29 S.W.2d 899 | Tex. App. | 1930
The plaintiff in error insists that there was no competent proof (1) that it was an insurer of the employer at the time of the injury, and (2) of injury entitling compensation for a greater period than 150 weeks, or (3) of weekly wages for purpose of determining compensation due.
As bearing upon the first point, the defendant in error introduced in evidence over objection timely made, a certified copy of the report of the accident to J. E. Lynch as made by the manager of the Southern Ice Utilities company, and a copy of the reply letter to the Industrial Accident Board as made by the secretary of such company. Section B of the accident report reads:
"1. Are you insured to provide payment to injured employees under the Employers Liability Act? (Answer) Yes.
"2 If so insured, give name and business address of the insurance association or company. (Answer) Texas Employers Insurance Association, Dallas, Texas."
The letter reads:
"Mr. E. B. Barnes, Secretary, Industrial Accident Board, Austin, Texas.
"Dear Sir: Re James E. Lynch, injury of 7/8/28 Sico Shop, Texarkana, Texas. In reply to your letter of 2/6/29, file No. 23683.
"The Texas Employers Insurance Association of Dallas, Texas, was carrying our Workmen's Insurance Compensation at the above location in July, 1928.
"Yours very truly,
"[Signed] C. A. Fullinwider,
Secretary-Treasurer."
The plaintiff's petition alleged the association was the insurer, and demanded that the association produce the policy on the trial. The association pleaded a general denial. It is believed that the above evidence may not be held legally competent evidence as against the association to prove that it was the insurer. The report of the accident is made inadmissible by the terms of the statute "as admissions and evidence against the association or the subscriber." Section 5, art. 8309, R.S. In support of its competency cases are cited, namely: Casualty Co. v. Ginn (Tex.Civ.App.)

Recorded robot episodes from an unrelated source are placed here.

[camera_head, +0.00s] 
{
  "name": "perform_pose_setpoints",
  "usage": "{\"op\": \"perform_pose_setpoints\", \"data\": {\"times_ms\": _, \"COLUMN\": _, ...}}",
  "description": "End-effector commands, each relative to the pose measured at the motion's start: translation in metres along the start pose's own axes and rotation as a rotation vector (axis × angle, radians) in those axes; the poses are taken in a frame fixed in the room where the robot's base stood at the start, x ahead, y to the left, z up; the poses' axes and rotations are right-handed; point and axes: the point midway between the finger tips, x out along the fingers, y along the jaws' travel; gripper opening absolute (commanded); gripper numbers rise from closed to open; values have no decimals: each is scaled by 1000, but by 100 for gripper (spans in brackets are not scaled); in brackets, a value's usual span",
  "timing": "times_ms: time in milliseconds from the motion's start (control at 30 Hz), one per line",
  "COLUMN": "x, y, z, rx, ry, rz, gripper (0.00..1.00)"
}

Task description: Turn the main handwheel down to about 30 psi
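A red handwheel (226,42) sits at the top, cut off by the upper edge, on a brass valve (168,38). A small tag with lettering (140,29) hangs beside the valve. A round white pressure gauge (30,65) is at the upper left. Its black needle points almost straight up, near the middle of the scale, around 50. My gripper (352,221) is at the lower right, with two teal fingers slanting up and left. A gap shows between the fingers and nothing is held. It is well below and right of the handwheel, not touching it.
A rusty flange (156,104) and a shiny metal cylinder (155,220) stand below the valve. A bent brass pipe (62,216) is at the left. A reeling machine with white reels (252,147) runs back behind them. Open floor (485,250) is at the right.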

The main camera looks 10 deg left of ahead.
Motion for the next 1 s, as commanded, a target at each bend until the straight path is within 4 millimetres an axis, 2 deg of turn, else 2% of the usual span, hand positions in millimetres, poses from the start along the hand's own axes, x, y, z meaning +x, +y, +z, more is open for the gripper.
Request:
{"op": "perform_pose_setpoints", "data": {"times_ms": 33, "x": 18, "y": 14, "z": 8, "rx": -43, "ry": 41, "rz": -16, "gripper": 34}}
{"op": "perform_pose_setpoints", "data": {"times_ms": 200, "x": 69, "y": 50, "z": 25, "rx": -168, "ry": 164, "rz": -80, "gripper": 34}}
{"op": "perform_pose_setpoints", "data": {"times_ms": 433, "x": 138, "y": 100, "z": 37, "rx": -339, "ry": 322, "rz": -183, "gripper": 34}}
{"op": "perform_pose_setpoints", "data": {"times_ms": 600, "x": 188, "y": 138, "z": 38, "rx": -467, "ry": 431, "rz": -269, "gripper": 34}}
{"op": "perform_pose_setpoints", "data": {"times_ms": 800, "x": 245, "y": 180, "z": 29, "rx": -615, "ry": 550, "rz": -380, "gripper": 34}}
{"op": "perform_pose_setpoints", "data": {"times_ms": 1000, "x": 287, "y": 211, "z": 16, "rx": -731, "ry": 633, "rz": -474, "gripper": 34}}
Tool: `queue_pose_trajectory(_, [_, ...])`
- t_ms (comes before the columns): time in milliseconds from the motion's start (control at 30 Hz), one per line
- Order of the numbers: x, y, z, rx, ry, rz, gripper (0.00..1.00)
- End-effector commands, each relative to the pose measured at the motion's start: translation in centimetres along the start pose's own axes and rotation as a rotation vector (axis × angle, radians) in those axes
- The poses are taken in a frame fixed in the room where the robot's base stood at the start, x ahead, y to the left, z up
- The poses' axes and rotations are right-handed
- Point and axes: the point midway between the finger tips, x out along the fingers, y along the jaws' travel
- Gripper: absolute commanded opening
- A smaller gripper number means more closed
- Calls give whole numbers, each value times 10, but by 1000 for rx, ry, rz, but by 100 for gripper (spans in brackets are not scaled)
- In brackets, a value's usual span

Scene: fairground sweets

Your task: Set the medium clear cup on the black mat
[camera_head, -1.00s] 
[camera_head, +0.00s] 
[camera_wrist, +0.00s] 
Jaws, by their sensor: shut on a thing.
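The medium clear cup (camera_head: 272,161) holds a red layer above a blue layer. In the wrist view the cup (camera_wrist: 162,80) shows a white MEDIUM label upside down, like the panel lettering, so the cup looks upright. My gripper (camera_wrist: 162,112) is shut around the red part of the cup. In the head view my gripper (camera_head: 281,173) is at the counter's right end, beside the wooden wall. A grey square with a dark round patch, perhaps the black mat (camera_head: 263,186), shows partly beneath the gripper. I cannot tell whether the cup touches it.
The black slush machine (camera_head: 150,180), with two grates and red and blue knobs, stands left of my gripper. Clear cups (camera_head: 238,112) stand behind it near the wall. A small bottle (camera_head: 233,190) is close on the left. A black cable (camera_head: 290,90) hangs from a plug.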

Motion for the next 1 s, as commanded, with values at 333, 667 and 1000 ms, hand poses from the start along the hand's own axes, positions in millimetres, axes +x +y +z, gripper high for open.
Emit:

The second point must be sustained that it was error to award compensation for the period of 300 weeks under section 11 instead of 150 weeks under section 12 of article 8306, RS According to the proof, the explosion caused the permanent loss to the employee of the hearing in his left ear. He was also made, as he says, "nervous all over." That which caused his "work as a mechanic to be greatly affected" was not the nervous element, but the deafness in the left ear. According to the proof the nervousness only made him "irritable." He was much worried, he says, by "music and the vitaphone." There was no shaking or trembling palsy of the hands impairing his occupational usefulness or opportunities. Deafness is compensable under section 12, namely: "sixty per cent of the weekly wages covering 150 weeks."
It is believed that the third point may not be sustained, as the proof sufficiently shows the weekly wages customarily received by a skilled automobile mechanic in Texarkana.